Records from a dataset:

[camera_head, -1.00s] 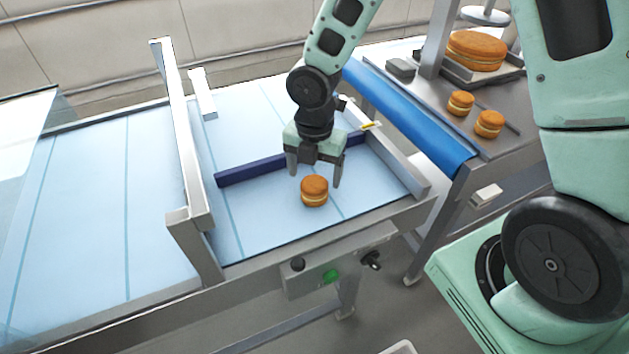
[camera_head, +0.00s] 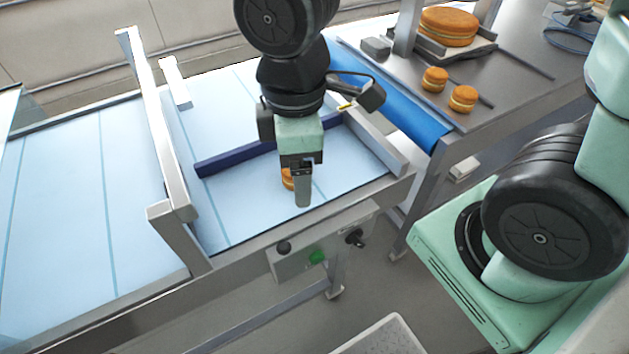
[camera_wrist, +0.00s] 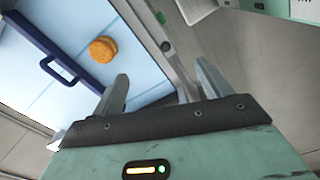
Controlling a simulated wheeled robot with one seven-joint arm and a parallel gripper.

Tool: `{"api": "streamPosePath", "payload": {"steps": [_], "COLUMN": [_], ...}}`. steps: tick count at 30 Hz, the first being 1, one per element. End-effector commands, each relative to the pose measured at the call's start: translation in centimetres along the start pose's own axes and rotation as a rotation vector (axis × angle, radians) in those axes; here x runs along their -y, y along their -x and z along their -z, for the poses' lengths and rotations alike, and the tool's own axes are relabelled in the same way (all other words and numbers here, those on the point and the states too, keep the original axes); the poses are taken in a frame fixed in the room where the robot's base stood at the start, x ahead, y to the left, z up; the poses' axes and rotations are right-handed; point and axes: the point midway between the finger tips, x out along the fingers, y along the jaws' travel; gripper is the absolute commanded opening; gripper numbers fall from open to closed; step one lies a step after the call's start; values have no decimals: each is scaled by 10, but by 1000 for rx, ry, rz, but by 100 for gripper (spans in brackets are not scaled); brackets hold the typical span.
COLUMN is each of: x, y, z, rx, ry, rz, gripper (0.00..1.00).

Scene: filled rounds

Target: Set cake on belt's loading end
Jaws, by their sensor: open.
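A small orange-brown filled round cake (camera_head: 287,179) rests on the light blue belt (camera_head: 235,205), in the bay between the two metal rails. My gripper (camera_head: 303,203) hides most of it in the head view. In the wrist view the whole cake (camera_wrist: 103,49) shows on the belt, apart from the fingers and beyond the left fingertip. My gripper (camera_wrist: 162,82) is open, with nothing between its fingers. It is above the belt near its front edge.
A dark blue bar (camera_head: 222,162) lies across the belt behind the cake. Two small cakes (camera_head: 434,80) (camera_head: 463,98) and a large cake (camera_head: 448,26) on a tray are on the steel table at right. A control box (camera_head: 325,243) hangs below the belt's front edge.

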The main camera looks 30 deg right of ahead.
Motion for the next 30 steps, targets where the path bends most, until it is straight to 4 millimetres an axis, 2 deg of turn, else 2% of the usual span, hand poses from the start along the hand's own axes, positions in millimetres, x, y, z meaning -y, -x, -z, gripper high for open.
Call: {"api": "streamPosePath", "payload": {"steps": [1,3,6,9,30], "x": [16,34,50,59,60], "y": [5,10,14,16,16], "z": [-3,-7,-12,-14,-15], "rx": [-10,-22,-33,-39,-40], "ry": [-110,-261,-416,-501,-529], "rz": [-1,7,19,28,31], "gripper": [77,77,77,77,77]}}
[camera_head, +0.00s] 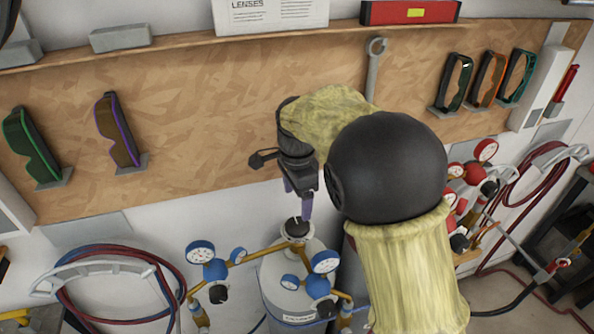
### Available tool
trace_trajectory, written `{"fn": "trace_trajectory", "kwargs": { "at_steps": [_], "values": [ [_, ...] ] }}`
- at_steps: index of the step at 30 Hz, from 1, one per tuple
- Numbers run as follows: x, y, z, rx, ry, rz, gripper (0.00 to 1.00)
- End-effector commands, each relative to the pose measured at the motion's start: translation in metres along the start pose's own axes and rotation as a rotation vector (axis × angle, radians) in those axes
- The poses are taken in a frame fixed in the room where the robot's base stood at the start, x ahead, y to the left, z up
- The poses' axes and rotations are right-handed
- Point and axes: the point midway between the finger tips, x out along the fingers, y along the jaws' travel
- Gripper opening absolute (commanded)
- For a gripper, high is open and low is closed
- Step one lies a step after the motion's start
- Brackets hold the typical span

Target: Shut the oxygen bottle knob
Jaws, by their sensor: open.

## [Job]
Your task is to gather every line with the word "high" and copy it.

## [Task result]
Motion for the next 30 steps, targets where the path bends most, until it is straight to 4 millimetres an axis, 2 deg of turn, else 2% of the usual span, hand poses from the start along the hand's own axes, positions in millimetres, x, y, z meaning -y, -x, -z, gripper high for open.
- For a gripper, high is open and low is closed

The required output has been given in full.